Ghouls are some of the most fascinating people you encounter while scouring the post-apocalyptic wastes of the Fallout games. These mutated humans can live for hundreds of years – many of them are survivors of the Great War – but suffer from intense discrimination because of their zombie-like appearance. Ghouls have plenty of other strengths than their longevity, such as being able to safely move through feral ghoul-infested areas and being healed by low-level radiation. They have all the makings of a perfect RPG class archetype. So: what if Fallout 5 finally lets players experience the whole game from their perspective?
Naturally, playing as a ghoul puts a few limitations on how Bethesda could open its next game. Highly structured openings like escaping Vault 101 in Fallout 3 would require a separate starting sequence to accommodate ghoul players. Bethesda’s best bet would be to copy Fallout: New Vegas’ opening, which employs convenient amnesia to free the player to construct their character from scratch, with no assumed knowledge of their past.

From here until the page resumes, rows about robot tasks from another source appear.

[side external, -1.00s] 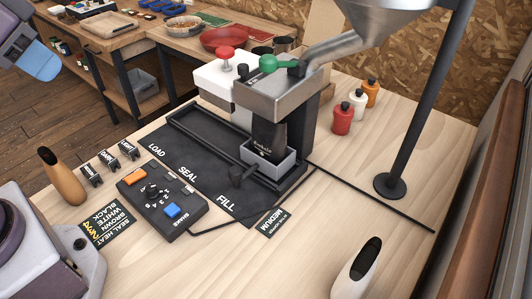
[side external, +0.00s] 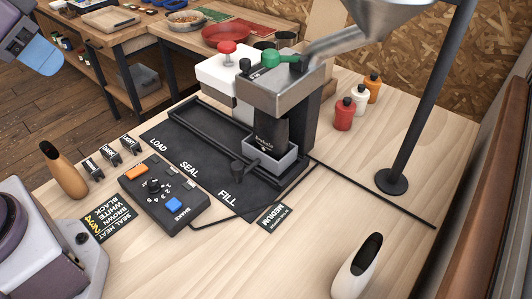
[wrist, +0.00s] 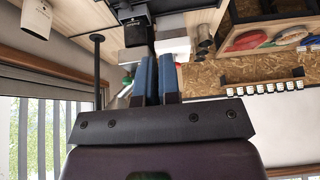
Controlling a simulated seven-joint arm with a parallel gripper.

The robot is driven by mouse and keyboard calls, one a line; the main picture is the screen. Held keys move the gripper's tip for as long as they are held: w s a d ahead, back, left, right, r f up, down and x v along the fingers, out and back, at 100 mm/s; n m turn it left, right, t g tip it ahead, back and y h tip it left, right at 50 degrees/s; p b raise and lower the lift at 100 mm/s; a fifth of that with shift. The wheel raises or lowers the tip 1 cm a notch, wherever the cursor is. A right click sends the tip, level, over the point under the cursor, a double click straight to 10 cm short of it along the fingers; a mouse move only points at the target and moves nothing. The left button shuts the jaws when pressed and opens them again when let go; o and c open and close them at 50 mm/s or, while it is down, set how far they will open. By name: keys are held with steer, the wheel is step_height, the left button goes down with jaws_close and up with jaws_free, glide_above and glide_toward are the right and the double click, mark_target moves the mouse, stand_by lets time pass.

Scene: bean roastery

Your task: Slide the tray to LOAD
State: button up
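The LOAD label (side external: 158,145) is at the track's far-left end, with SEAL between. My gripper (side external: 40,57) is at the top left, well away from the tray and above the floor. In the wrist view its blue fingers (wrist: 156,75) are close together, with nothing seen between them.
A black control box (side external: 163,198) with orange and blue buttons stands left of the track. A white sealing unit (side external: 222,75) with a red knob stands behind it. Several small bottles (side external: 344,114) and a black post (side external: 408,130) are at right.

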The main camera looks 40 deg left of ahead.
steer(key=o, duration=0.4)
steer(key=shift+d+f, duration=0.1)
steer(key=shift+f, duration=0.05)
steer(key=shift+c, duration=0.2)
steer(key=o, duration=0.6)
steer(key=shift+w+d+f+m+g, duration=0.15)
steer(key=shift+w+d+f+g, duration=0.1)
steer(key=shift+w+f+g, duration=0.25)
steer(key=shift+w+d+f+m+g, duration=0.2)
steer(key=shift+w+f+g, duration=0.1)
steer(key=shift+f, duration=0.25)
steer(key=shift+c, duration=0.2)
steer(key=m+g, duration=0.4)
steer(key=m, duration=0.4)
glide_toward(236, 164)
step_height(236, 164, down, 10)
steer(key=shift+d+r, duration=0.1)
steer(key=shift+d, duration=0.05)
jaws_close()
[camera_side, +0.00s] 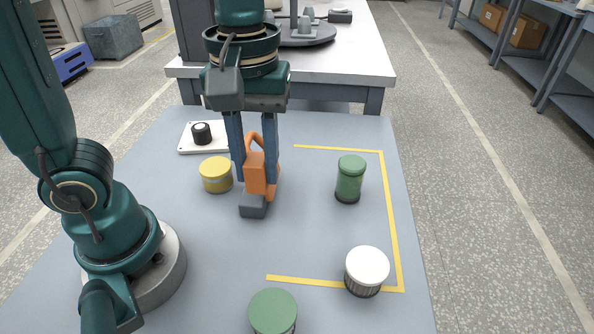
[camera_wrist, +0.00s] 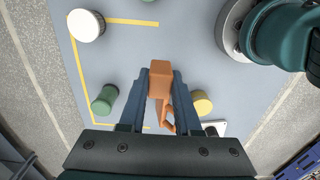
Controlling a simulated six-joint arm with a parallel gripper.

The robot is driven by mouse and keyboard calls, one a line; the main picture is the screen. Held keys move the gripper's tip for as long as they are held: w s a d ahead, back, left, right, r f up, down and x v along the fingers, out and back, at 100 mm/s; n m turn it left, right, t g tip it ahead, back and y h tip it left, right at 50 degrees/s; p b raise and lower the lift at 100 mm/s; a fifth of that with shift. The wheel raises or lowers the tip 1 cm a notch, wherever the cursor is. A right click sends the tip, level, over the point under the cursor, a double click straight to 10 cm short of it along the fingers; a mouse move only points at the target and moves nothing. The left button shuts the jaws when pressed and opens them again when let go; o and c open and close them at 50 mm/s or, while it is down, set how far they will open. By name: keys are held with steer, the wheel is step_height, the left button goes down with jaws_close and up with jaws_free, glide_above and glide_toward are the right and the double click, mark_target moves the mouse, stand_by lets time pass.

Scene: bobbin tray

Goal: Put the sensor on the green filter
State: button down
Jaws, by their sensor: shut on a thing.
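My gripper (camera_side: 255,180) points down, its two blue-grey fingers closed on an orange piece with a loop on top and a grey foot, which I take as the sensor (camera_side: 256,176). The sensor also shows between the fingers in the wrist view (camera_wrist: 160,80). Whether its foot touches the mat is unclear. Two green things could be the green filter: a tall green cylinder with a dark base (camera_side: 350,180), standing to the right of my gripper, and a wider green round thing (camera_side: 273,309) at the front edge. The tall one is at left in the wrist view (camera_wrist: 104,99).
A yellow round container (camera_side: 216,174) stands close left of the sensor. A white-topped ribbed cylinder (camera_side: 367,270) stands at front right, over a corner of the yellow tape (camera_side: 391,210). A white plate with a black knob (camera_side: 201,133) lies at back left. The mat's middle is clear.

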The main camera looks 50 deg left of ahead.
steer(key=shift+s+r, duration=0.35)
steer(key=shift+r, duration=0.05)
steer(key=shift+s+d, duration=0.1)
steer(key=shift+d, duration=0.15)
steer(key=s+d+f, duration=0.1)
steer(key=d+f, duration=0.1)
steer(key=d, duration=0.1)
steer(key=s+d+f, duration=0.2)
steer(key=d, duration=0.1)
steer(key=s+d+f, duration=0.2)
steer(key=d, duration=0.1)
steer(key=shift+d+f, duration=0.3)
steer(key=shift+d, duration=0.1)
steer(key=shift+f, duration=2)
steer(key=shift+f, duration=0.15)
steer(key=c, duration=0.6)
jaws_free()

Fallout 4’s opening could be handily sidestepped by providing players with the option to miss their admittance to Vault 111. Admittedly, this puts the onus on Bethesda to explain what happened to the player in the 210 years between the bombs falling and the story resuming, but the gaps don’t have to be filled. You could simply return to the Commonwealth as part of a trade caravan, picking up the trail of what happened to your partner and child by pure chance. Heck, you could simply get to Vault 111 late, picking up enough radiation before entering your cryo-stasis pod that you emerge, ghoulified, centuries later.